Millions of people reap the benefits of web data intelligence every day.
Many of us happily use travel fare aggregator websites, consult price comparison sites, expect Amazon to serve the best deals, and scour Google for any information possible without even realizing that all these services depend on web scraping technology.
And yet, the scraping industry is still surrounded by misconceptions about its ethicality and legal status.
This challenge isn’t unique — any evolving industry must go through different stages, forming common standards, agreeing on legal and ethical norms, and raising public awareness about the way it functions.
Gaining trust doesn’t happen overnight. For the scraping industry players, the only way to bring the market to a more mature stage is by recognizing the good, the bad, and the ugly of the data aggregation practices and by acting both legally and ethically.
The main elements of ethical data aggregation
The easiest way to define ethical data aggregation is to start from the broader term of data ethics.
The discipline of data ethics evaluates such attributes as fairness, privacy, accountability, and transparency in the entire data cycle, from collection and analysis to building individual data-driven systems, such as ML models.
The aim is to identify whether certain practices can have negative effects (both apparent and latent) on individuals, society, or the environment.

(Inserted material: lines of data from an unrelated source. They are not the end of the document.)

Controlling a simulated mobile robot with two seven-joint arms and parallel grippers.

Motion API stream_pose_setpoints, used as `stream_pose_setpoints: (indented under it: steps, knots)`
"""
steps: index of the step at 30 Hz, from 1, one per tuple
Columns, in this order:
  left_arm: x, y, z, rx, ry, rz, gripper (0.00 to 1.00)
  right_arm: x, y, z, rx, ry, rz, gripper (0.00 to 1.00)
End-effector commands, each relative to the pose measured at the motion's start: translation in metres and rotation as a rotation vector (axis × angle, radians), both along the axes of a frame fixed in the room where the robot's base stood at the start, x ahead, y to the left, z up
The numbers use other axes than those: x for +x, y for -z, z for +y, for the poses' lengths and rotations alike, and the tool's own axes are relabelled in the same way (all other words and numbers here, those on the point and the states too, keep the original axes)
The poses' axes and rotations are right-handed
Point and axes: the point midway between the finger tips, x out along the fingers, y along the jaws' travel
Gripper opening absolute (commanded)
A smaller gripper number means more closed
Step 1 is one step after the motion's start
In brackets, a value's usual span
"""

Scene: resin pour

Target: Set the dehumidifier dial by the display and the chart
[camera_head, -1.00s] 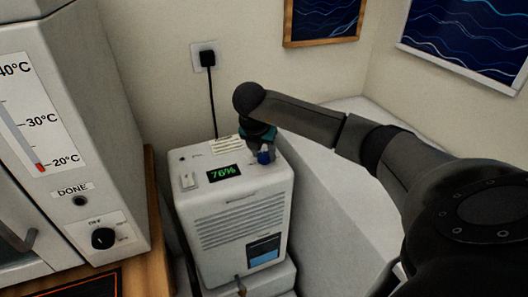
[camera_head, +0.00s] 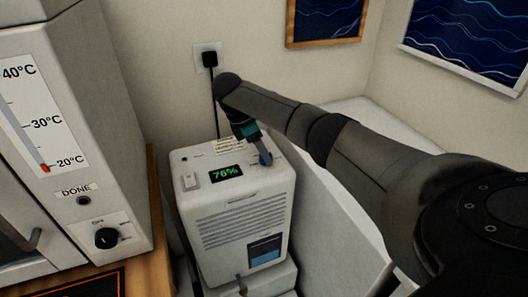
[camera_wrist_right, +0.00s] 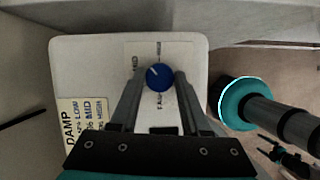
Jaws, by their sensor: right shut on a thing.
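The white dehumidifier (camera_head: 245,215) stands against the wall, and its green display (camera_head: 226,173) reads 76%. The chart is a pale label (camera_head: 229,145) at the back of its top; in the right wrist view the chart (camera_wrist_right: 83,122) shows DAMP with LOW, MID and a partly covered HIGH line. The blue dial (camera_wrist_right: 158,76) has a white mark pointing up and left in the wrist view. My right gripper (camera_head: 264,157) comes down from above and is shut on the dial, a finger on each side. It hides the dial in the head view. My left gripper is out of view.
A white oven-like cabinet (camera_head: 75,130) with a temperature scale and black knob (camera_head: 106,238) stands at left on a wooden counter. A black plug and cord (camera_head: 210,58) run down the wall behind the dehumidifier. A white ledge lies to the right.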

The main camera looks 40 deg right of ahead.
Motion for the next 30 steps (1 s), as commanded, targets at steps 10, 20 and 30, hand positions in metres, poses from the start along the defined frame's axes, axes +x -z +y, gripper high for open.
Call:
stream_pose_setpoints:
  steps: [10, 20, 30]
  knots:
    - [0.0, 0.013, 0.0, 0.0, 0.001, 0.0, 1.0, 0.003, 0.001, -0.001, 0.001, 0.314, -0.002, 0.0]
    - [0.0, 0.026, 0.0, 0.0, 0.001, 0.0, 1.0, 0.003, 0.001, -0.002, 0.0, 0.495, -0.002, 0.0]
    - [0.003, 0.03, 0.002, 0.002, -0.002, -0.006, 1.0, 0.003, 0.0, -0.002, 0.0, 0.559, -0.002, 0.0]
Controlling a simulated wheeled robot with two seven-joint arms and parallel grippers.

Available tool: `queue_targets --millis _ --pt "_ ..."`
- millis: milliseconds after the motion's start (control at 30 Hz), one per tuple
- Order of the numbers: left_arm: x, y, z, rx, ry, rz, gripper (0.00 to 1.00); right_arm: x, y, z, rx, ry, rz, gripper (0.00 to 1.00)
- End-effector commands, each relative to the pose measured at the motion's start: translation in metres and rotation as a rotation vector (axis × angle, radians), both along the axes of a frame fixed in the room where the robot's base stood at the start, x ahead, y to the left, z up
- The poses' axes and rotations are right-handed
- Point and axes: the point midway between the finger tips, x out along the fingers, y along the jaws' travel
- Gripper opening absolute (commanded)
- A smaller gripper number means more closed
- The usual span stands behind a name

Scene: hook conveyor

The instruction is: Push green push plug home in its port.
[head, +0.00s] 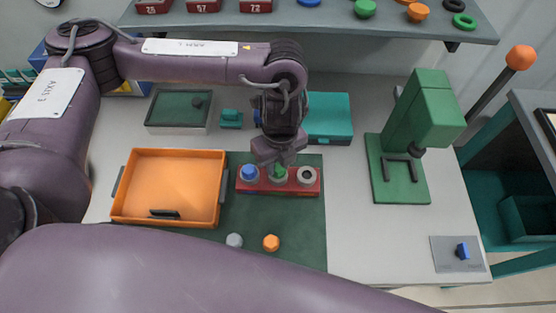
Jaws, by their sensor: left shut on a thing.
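A red port block (302,189) lies on the dark green mat. A blue plug (249,173) stands at its left port. The green push plug (279,173) is at the middle port, partly hidden under my left gripper. My left gripper (278,164) points down over the middle port and is shut on the green push plug. I cannot tell how deep the green plug sits. My right gripper is not in view.
An orange tray (170,181) is left of the block. A grey plug (234,240) and an orange plug (271,242) lie on the mat (300,235) in front. A green press (420,115) stands right, a teal box (330,117) behind. A shelf (330,24) spans the back.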

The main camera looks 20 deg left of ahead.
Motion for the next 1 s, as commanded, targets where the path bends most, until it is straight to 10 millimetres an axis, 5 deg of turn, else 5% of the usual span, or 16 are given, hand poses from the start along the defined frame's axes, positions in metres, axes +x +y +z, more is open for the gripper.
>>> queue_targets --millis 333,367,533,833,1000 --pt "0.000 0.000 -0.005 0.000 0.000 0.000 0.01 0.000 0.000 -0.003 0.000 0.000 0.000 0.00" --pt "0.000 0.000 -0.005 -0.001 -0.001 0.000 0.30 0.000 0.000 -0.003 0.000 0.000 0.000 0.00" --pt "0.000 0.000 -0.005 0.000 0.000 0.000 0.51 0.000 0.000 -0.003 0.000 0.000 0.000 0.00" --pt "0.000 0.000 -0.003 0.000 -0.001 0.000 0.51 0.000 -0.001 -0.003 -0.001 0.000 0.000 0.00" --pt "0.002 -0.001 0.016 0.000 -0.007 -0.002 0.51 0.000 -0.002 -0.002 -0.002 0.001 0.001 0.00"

As such, data ethics almost always have wider implications than legal norms surrounding data practices.
Ethical data aggregation is a narrower term that covers only the first stage — data collection.

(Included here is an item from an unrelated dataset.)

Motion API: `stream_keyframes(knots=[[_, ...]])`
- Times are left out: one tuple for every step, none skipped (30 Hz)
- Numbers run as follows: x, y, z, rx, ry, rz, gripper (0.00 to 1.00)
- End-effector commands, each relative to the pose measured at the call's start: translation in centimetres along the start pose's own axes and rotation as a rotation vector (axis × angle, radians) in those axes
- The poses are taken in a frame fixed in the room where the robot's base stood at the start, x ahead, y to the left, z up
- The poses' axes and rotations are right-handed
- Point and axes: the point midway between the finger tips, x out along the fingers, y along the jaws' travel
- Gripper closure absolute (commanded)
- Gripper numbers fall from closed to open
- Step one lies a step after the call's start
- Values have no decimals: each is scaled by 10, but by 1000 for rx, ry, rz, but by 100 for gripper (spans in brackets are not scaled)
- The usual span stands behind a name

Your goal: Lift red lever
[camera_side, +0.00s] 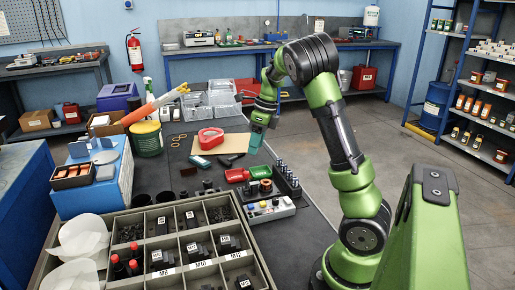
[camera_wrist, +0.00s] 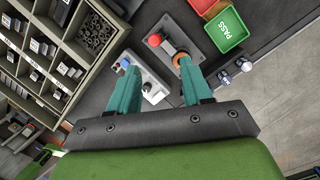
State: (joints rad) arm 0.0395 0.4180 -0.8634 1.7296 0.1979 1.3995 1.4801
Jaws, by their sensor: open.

The ethicality of data aggregation practices (or web scraping, as it is often called) can be determined by whether they adhere to the following four principles:
Respect for privacy
Credible web scraping providers collect only publicly available data, meaning that any information behind log-ins or paywalls, in nearly all cases, shouldn’t be scraped.
Even if private data is publicly available, it is still protected by privacy laws and organizations should thoroughly evaluate whether there really is a necessity to collect such information.

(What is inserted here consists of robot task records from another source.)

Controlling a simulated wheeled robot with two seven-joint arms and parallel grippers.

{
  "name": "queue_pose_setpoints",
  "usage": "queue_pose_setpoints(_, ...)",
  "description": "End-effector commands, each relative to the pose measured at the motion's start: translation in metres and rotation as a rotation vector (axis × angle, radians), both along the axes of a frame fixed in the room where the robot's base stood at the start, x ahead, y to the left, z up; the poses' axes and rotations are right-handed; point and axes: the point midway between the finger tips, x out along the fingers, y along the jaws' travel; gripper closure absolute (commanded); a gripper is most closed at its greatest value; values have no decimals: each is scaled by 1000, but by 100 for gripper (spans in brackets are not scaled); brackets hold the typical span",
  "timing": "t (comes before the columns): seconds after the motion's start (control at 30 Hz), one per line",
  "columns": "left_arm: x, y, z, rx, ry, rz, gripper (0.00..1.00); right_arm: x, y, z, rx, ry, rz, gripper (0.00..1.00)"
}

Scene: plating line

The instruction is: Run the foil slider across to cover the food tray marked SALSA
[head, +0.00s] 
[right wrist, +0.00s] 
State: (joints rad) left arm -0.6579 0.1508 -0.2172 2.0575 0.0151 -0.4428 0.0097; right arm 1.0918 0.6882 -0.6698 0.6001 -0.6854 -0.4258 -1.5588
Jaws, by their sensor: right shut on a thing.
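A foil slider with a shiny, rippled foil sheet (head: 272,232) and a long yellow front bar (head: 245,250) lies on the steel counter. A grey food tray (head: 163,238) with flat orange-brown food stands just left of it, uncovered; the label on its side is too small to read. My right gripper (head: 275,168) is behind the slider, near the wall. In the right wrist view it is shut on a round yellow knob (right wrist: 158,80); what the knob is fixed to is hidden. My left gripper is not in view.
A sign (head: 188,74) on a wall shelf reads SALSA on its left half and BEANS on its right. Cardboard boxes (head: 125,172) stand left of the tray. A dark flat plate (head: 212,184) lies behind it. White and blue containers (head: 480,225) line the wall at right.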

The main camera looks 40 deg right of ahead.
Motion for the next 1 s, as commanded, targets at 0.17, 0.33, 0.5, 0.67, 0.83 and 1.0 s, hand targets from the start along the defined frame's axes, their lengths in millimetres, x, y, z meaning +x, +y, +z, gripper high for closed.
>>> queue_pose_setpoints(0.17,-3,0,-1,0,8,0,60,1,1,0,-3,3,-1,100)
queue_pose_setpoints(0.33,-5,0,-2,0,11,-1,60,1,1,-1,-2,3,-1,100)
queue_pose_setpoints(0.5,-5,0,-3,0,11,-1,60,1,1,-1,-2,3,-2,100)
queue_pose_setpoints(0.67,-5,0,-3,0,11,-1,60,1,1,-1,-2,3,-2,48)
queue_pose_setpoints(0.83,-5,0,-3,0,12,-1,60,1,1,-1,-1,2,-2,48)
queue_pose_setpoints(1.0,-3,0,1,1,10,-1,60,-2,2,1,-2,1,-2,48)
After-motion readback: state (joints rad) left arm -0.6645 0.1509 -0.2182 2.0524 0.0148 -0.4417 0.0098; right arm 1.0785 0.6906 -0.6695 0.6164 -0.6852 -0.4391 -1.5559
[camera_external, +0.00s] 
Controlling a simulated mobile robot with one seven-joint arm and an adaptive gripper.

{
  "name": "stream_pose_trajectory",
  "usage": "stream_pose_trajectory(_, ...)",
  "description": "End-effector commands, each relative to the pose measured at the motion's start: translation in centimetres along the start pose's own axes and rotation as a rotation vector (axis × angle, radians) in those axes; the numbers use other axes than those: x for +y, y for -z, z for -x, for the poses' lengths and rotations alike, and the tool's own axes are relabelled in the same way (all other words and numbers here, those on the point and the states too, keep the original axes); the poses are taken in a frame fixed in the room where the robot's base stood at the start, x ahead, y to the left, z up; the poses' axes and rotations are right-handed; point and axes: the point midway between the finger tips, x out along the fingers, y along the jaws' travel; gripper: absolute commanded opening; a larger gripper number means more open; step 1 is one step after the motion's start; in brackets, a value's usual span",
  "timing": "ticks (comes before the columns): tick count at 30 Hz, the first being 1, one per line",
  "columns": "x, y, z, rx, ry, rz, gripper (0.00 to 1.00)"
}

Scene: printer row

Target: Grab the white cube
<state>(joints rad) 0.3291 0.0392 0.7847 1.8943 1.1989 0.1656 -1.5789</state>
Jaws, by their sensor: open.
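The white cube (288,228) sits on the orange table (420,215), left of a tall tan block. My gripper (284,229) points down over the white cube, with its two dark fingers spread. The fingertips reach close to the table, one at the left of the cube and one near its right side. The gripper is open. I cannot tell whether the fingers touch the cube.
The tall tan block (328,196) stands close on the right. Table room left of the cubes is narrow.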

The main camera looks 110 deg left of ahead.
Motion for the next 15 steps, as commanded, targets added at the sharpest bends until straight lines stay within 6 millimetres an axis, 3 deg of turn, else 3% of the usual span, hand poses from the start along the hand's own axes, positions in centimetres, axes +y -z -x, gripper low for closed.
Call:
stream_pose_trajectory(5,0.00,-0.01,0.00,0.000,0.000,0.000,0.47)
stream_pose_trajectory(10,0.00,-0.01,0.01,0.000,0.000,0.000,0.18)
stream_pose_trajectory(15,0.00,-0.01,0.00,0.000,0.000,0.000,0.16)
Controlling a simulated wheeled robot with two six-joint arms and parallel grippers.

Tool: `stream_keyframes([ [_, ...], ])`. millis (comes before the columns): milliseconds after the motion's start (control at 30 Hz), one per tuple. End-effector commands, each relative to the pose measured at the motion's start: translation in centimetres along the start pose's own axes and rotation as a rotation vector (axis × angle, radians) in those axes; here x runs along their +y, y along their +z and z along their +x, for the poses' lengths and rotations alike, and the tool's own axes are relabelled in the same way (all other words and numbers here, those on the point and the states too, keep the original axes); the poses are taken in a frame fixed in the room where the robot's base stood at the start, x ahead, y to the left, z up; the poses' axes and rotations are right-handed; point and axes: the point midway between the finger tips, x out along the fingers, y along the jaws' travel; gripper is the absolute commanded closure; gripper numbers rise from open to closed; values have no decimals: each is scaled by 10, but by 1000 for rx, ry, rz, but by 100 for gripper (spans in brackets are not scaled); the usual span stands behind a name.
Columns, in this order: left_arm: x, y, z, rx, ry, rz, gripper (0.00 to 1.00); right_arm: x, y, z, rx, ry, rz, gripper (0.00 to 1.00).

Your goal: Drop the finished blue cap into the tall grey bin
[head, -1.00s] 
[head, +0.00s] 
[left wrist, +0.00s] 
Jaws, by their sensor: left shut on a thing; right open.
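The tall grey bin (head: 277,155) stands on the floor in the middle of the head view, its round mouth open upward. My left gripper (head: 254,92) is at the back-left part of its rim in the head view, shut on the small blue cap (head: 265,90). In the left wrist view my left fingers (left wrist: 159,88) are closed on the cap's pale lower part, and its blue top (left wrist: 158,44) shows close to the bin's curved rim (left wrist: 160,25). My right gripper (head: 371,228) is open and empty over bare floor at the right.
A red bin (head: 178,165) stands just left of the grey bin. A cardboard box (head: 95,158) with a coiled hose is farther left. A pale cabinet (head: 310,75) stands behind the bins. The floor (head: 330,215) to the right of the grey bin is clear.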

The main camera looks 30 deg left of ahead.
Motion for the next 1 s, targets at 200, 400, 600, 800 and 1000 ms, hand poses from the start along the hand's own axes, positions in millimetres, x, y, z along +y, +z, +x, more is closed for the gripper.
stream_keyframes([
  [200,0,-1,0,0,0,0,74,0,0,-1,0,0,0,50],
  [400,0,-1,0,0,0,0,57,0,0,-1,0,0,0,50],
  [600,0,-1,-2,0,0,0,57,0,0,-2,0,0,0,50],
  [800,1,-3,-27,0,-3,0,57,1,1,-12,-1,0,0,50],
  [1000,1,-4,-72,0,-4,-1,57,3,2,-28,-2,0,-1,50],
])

As complicated as it might get sometimes, anyone scraping at scale must thoroughly determine the nature of the data they are fetching.
A recent class-action suit around children’s data protection shows that there’s still a lot of space for better ethical judgment when it comes to a massive aggregation of publicly available information.
Respect for the target website
Ethical scraping practices treat target websites in a way that doesn’t hinder their speed and functionality or, in other words, cause server overload. Before scraping, it is essential to study the target site’s Terms of Service and robot.txt files, ensuring your activities won’t breach them.
Utilizing ethical proxies
Web scraping relies on a robust proxy infrastructure to overcome server blocks and geo-restrictions. Unethically sourced proxies were one of the reasons why web scraping gained a questionable reputation at the very start.
Overcoming it required industry leaders to set the bar and main principles of ethical proxy acquisition. Currently, they include a commitment to fairness, transparency, and compensation. Central to the Tier A+ procurement model is obtaining explicit consent and offering rewards for the users who are voluntarily participating in the proxy network.
Robust KYC policies
Companies that commit themselves to ethical data practices must also ensure that these standards are well-known and respected among their clients, serving proxy and scraping infrastructure only for approved business use cases.
“Legal” might not equal ethical
Unfortunately, technology is just a means to an end, and there is no way of ensuring that it will never get into the wrong hands.
Unethical scraping activities don't necessarily coincide with illegal practices or bad Internet actors. Unethical actions might be done by normal companies simply trying to cut corners for faster business growth.
Recent controversies around generative AI developments are a perfect illustration of an ethically ambiguous situation.
Hypothetically, even if we assume that generative AI companies aggregated data for AI training needs within legal boundaries, meaning that data was publicly available, didn’t jeopardize privacy regulation and breach copyright law, there’s still a question of whether, ethically and morally, they had a right to use content generated by millions of people for commercial purposes and without getting consents.
This example also shows why the ethical outlook is broader than the legal one.
An important part of discussions around ethical data aggregation is how we could bring digital peace of mind to the broader Internet community, shifting the benefits of public web data towards a win-win situation, not a zero-sum game.
Making the Internet a better place for everyone
Most arguments for ethical data aggregation laid down in this article might sound self-explanatory.
However, the same as people, not all companies are equally ethics-oriented or have the same understanding of ethical conduct. This is where awareness campaigns, such as the Internet Infrastructure Coalition and the Ethical Web Data Collection Initiative (EWDCI), come into play.
In order to agree on what is or isn’t proper scraping activities, it is essential to have as broad ecosystem representation as possible, shifting the focus from the ongoing battle among tech giants and actually giving a voice to SMEs that often create the majority of value and innovation in the market.
EWDCI acts as such a framework, giving different web scraping industry players the possibility to raise concerns and discuss common standards and norms in a way that reflects their business situation and challenges.
Just recently, EWDCI launched a certification program, inviting web scraping companies to get accredited and signal their commitment to the highest ethical standards.
Showing that, as a segment of the Internet’s infrastructure, these companies can provide value for consumers and businesses ethically is the way to make the Internet a safer place and, herewith, overcome the one-sided reputation that web scraping has earned.